The story reminded me of another, different military story I read the other day. Via Thomas Ricks, an Marine Iraqi veteran in North Carolina killed himself, unable to shake off the scars of the war upon his return to civilian life.
These two stories both underscore a theme that I've thought about lately- calculating the total casualties of war. Typically we define casualties as those men and women in uniform killed in action while fighting, in this case in Afghanistan and Iraq. But you could also argue quite easily that the man who killed himself back home was also a casualty, as is the wife and small child he left behind. They too are victims of a war whose effects are far more diffuse than the battlefields in some far away countries.
As with the disgusting killings in Afghanistan, my sympathies mainly lie of course with the poor locals caught in the soldiers' murderous game. Yet one could also argue convincingly that the soldiers too are victims- victims of an atmosphere of indiscriminate killing and senseless violence. To cite this is not to excuse them for their crime, but merely to point out that you cannot divorce the murders from their context.
I can remember as a child going to supermarkets or outdoor fairs and seeing forlorn, bearded men, often disabled, begging for money outside- Vietnam War veterans. I remember my parents telling me that these men went over to Vietnam, came back, and were not The Same. The ones I saw survived Vietnam, but they were certainly casualties too.
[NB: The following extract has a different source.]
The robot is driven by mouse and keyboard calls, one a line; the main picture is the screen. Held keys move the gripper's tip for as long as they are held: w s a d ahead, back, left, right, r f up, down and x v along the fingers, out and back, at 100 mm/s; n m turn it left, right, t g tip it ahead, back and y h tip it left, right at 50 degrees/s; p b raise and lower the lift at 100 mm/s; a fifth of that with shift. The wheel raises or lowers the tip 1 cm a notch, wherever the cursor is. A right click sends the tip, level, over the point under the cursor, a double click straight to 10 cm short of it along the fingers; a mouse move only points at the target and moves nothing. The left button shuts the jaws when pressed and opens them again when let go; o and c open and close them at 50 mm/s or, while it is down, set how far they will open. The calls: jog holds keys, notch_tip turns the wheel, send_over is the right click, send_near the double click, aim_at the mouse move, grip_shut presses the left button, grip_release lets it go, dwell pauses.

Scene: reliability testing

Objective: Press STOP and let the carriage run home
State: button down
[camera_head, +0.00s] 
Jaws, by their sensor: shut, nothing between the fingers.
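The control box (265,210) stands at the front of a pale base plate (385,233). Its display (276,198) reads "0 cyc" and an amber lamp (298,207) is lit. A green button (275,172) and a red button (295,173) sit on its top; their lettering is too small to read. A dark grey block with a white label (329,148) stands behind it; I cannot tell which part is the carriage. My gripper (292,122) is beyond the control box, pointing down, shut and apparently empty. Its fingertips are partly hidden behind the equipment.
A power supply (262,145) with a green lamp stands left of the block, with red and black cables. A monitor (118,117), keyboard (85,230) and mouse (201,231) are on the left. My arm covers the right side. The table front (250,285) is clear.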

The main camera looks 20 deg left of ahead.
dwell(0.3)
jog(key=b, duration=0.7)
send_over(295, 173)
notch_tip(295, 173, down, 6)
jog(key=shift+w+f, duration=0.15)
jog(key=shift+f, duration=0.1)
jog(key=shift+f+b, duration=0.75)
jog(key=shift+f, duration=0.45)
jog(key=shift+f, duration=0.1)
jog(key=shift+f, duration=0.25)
These are the stories one should keep in mind the next time someone appears on cable TV advocating an attack on Iran, or Venezuela, or whatever. Or when someone blithely says that more people are killed in car accidents each year than the total number of war dead overseas. The cost of war far exceeds the number of dollars spent and soldiers killed and injured, and is truly unquantifiable. I'd like to say that this sort of thing would give pause to our leaders, but I'm not that naive.